Can you? Most of us can barely remember all 15 of our phone numbers let alone a short soliloquy from Shakespeare. Once we're much past kindergarten Dad is sick of reading "James and the Giant Peach" to us for the hundredth time; after that we get about one shot at each story we read. So we memorize nothing.

But some (including me at times) complain that writing itself is degenerating as it mirrors the every-changing argot of the common person, as if there is some gold standard that statically defines a language for all time. Though the French Academy tries to keep their language in some sort of stasis, most of us accept the evolution of language over time.
But change is hard, and each generation seems to believe their version of English is the correct one. Email has devolved the language at a rapid pace; IMO this is fine; IIRC all generations change the way we express ourselves. LOL.

My father, chief constable of the grammar police, took umbrage to one of my recent emails that used a couple of `net acronyms. His responded that the outrage I'd perpetrated on the English language would surely lead to a general deterioration in the level of written discourse.

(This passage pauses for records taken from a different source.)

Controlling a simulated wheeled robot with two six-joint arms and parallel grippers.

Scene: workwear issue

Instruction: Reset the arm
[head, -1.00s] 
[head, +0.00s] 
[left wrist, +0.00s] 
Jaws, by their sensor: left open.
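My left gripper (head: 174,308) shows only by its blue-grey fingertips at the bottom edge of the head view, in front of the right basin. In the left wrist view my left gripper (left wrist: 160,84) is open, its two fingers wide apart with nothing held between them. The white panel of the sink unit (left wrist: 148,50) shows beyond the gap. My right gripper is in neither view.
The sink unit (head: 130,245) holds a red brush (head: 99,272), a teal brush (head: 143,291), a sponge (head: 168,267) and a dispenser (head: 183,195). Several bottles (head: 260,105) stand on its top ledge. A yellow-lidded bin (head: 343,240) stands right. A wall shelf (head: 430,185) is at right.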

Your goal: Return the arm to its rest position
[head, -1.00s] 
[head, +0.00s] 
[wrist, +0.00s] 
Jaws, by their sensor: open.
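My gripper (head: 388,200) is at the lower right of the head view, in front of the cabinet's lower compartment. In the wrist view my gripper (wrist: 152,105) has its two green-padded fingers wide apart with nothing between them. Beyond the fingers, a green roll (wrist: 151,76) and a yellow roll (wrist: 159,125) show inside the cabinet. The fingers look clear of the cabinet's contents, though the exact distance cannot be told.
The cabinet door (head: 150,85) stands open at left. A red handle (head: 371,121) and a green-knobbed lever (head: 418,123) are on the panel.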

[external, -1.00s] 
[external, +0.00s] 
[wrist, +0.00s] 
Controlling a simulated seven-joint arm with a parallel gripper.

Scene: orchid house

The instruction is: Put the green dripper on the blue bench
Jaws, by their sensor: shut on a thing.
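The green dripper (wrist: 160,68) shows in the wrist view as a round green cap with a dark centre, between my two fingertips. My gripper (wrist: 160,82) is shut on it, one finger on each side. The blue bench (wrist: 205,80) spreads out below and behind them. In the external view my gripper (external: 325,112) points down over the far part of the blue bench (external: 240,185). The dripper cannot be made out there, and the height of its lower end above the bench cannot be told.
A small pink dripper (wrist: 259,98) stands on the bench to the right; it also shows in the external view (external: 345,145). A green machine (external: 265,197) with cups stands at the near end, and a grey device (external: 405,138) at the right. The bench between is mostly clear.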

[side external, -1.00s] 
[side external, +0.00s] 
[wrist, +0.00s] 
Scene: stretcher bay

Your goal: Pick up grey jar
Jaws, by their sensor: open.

That reminded me of a quote from my favorite movie of all time. Topsy Turvy is about the making of Gilbert & Sullivan's "The Mikado," and is set in 1895. Gilbert's cantankerous and very muttonchoped father scoffs at his son's use of the newly-invented telephone, sniffing that "it will only lead to the further erosion of the English language."
Clearly the grumpy old man of 1895 was wrong. As is my dad.

But not me. Those damn kids sending IM messages devoid of punctuation and capitalization are leading to the, uh, further breakdown of the English language.

Or something.

What do you think? Can you recite any bit of literature from memory? r u .;) w/ IM's 4matting? We already have a bilingual president; will the nation be trilingual (English, Spanish and fast e-typing) soon?